In Step 4, we have changed C(B) to {C(B) XOR S}. The result is that the attacker cannot know {C(B) XOR S} without being able to invert the RSA, trying every possible S, or finding another weakness in the algorithm. Even though the attacker knows C(B), it is impossible to add a block as in the first attack to produce a valid checksum since this requires knowledge of S. Furthermore, S is no more at risk from exposure than it was under Algorithm 1 because it is still covered by an RSA encryption.

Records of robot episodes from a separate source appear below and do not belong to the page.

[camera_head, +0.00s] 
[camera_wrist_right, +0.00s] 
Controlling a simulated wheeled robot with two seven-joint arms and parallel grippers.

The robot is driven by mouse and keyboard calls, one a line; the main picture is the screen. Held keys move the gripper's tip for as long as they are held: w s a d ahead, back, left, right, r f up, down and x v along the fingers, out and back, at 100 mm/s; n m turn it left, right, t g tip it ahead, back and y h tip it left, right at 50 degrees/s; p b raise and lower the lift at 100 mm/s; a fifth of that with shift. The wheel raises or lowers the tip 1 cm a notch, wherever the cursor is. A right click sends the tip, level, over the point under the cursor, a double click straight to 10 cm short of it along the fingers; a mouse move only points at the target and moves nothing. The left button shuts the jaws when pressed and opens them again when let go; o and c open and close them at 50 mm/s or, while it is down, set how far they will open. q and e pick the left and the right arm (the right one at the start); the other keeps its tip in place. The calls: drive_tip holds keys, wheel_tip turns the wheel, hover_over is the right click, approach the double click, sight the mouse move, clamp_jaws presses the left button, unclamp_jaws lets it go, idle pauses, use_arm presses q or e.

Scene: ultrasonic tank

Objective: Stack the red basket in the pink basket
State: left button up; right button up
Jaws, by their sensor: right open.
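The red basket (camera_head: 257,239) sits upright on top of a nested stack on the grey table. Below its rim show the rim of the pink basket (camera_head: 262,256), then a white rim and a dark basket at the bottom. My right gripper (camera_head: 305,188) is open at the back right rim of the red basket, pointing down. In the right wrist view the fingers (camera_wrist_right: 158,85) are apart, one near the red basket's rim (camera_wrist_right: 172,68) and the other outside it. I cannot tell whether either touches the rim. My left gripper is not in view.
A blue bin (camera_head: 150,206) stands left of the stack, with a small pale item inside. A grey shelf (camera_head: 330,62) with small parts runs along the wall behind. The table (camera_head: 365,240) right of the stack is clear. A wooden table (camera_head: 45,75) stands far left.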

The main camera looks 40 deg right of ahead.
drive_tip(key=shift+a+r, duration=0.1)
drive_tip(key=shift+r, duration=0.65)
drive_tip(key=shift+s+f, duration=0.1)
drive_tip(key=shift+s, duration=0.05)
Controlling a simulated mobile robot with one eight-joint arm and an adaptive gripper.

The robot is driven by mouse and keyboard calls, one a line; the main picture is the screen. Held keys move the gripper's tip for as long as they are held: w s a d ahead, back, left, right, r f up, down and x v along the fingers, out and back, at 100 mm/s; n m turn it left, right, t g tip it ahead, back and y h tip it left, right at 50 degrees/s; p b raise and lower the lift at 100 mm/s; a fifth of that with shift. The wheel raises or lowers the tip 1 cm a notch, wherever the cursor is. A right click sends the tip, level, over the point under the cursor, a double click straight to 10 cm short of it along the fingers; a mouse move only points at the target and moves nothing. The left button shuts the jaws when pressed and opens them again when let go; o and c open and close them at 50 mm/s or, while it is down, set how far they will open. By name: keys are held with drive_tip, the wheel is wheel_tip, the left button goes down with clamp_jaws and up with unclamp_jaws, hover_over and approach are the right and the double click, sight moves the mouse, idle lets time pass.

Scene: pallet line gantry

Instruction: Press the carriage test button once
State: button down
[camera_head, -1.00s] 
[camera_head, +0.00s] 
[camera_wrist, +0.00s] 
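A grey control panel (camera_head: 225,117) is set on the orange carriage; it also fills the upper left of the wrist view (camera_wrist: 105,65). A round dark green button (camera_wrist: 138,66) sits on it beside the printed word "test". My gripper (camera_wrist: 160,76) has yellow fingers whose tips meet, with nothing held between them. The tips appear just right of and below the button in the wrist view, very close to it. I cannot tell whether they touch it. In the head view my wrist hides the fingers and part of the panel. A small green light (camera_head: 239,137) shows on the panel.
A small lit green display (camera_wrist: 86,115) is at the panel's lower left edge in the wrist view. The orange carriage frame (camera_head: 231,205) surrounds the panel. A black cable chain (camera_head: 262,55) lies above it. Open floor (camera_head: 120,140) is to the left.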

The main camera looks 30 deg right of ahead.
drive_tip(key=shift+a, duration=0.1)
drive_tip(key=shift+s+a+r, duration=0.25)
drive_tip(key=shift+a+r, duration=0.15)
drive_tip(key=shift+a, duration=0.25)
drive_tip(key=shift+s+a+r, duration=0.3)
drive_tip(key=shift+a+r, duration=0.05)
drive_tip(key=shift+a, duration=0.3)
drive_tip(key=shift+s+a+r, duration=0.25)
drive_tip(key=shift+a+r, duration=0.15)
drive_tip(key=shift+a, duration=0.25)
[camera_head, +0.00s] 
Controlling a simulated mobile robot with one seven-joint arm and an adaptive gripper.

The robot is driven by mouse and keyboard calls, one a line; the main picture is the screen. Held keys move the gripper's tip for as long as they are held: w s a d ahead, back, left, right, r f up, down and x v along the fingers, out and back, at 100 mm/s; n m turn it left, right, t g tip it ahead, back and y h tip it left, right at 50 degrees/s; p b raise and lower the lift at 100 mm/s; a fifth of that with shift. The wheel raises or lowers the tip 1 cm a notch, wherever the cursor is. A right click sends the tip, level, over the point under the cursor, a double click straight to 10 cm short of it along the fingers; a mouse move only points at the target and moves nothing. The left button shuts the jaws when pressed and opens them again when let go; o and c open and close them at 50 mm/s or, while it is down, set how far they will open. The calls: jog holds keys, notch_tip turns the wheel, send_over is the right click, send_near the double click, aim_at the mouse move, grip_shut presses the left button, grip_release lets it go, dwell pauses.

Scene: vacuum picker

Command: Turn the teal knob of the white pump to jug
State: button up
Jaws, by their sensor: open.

The attacker meets the same problem when attempting to replace a block B with another block B'. Since S is unknown, it is impossible to tell whether {C(B) XOR S} < Q, and thus it is impossible to know whether the RSA will be a factor in the computation of the next Q. There is no way to judge whether replacing this block will work or not without trying it. Since S is not available for these trials, we can never determine whether or not the attack will work.

6 - Summary

We have identified a problem with a previous fast cryptographic checksum algorithm and provided an improvement that appears to resolve the difficulty. It appears that the new algorithm satisfies all of the constraints of the previous algorithm while eliminating all known attacks.


[1] R. Rivest, A. Shamir, L. Adleman, "A Method for Obtaining Digital Signatures and Public Key Cryptosystems", Communications of the ACM, V21#2 pp120-126 (Feb 1988)

[2] "Data Encryption Standard", FIPS PUB 46, National Bureau of Standards, Washington, D.C. (Jan 1977)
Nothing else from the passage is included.